Qu’il me soit aussi permis de témoigner ma reconnaissance et mon estime à Monsieur Jean-Michel Bruguière, Maître de conférences à l’Université d’Avignon et des pays de Vaucluse, Directeur de l’ERCIM pôle « Propriété intellectuelle », pour son attention et ses précieux conseils.
Je tiens aussi à remercier Valentina Nisato, Chercheur, pour sa disponibilité et ses conseils.
Enfin mes remerciements vont à mes parents, ainsi qu’à Julie Vauché, Amélie Favreau, Marion Luce, Richard Carpentier et Laurent Teyssandier du DEA, qui m’ont permis de mener à bien ce mémoire, grâce à leurs conseils et leur soutien.
« Ne vous fiez pas aux couples qui se tiennent par la main.
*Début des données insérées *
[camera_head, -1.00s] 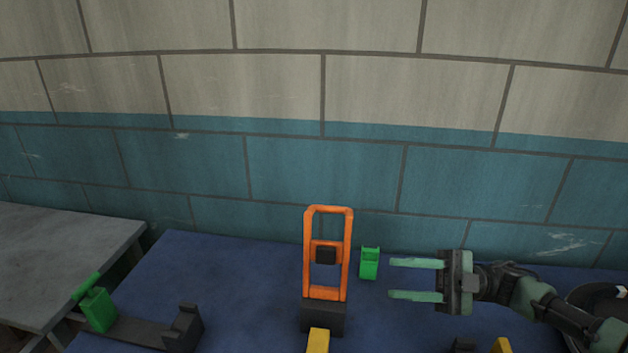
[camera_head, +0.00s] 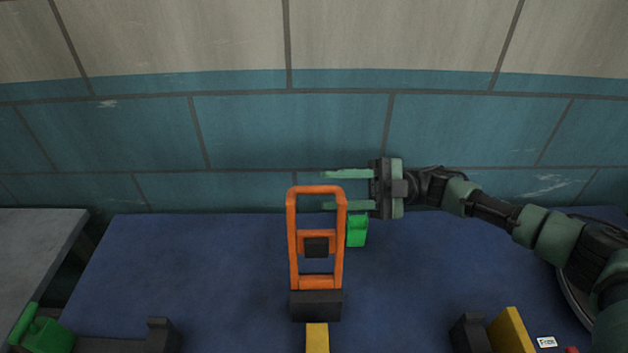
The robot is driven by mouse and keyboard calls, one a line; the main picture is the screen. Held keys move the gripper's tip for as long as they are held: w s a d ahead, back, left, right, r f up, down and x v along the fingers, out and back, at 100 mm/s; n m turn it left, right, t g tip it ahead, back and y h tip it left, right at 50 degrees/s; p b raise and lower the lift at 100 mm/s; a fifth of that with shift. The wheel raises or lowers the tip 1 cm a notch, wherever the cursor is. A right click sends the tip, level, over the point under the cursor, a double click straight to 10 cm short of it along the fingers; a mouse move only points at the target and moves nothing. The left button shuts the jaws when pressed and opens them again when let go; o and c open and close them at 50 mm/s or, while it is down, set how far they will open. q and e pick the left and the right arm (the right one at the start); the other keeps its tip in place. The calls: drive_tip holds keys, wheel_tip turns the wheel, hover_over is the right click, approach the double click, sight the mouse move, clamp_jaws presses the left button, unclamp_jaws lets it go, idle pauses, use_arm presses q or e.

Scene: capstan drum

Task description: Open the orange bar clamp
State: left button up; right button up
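The orange bar clamp (camera_head: 292,242) stands upright on a dark block on the blue table, with a black piece (camera_head: 316,247) inside its frame. My right gripper (camera_head: 324,190) is open and empty, with its green fingers pointing left. It is level with the top of the orange frame; the tip of its lower finger is hidden behind the frame. I cannot tell whether they touch. My left gripper is not in view.
A small green object (camera_head: 357,232) stands just right of the clamp, below my right gripper. A green clamp (camera_head: 42,332) lies at front left. Yellow pieces (camera_head: 512,331) and dark blocks stand at the front. The blue table (camera_head: 200,260) left of the clamp is clear.

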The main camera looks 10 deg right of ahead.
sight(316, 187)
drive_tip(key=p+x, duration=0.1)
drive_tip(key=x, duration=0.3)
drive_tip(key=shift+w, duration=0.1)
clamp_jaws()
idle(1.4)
S’ils ne se lâchent pas, c’est parce qu’ils ont peur de s’entre-tuer ».
[Groucho Marx
Introduction générale :
« Sans le public, la propriété littéraire n’existerait pas…Le poète, l’historien, l’auteur dramatique font l’écrit : c’est le public qui fait le livre…La société a aussi un droit réel. Les deux droits se balancent donc justement…Ainsi la propriété littéraire n’est point une propriété comme une autre. » Cet extrait de l’exposé des motifs du projet de loi relatif à la propriété littéraire, présenté le 5 janvier 1839 par Salvandry, ministre de l’Instruction publique permet à lui seul de fixer les questions sur lesquelles il conviendra de s’interroger tout au long de notre sujet.
Ce discours tenu en 1885 pourrait très bien être transposé à « l’ère de la société de l’information », qui fait l’objet de toutes les attentions actuellement.
D’une part, la révolution numérique semble ainsi appeler, sinon une refonte, du moins un réaménagement des droits de propriété intellectuelle ; d’autre part, la société de l’information a modifié les habitudes de consommation, permettant ainsi aux consommateurs de devenir de véritables acteurs dans le processus économique d’accès à l’information et de reproduction des œuvres de l’esprit.
Les antagonismes du droit d’auteur et du droit de la consommation.
Il est intéressant de rappeler que la fonction initiale du droit d’auteur était de concilier deux intérêts a priori contradictoires : protéger les droits de l’auteur sur son œuvre, et diffuser ces mêmes œuvres au sein de la collectivité afin de promouvoir le progrès de la connaissance et des idées.
Deux logiques se distinguent alors : Respect de la propriété d’un seul, sur ses biens (quand bien même ces derniers sont des biens incorporels), et volonté d’une « masse » d’accéder plus facilement à l’information. Au sein de cette masse, que l’on pourrait désigner par « public », se trouvent toutefois des consommateurs, qui pensent avoir acquis des droits de propriété sur l’œuvre des premiers.
Le droit de la consommation, de son côté, « cherche à équilibrer les relations entre professionnels et consommateurs : il met à la charge des premiers des obligations qui sont autant de droits pour les seconds. » Pour autant, il est légitime de s’interroger sur la conciliation entre les différents intérêts en jeu, qui plus est dans l’univers numérique.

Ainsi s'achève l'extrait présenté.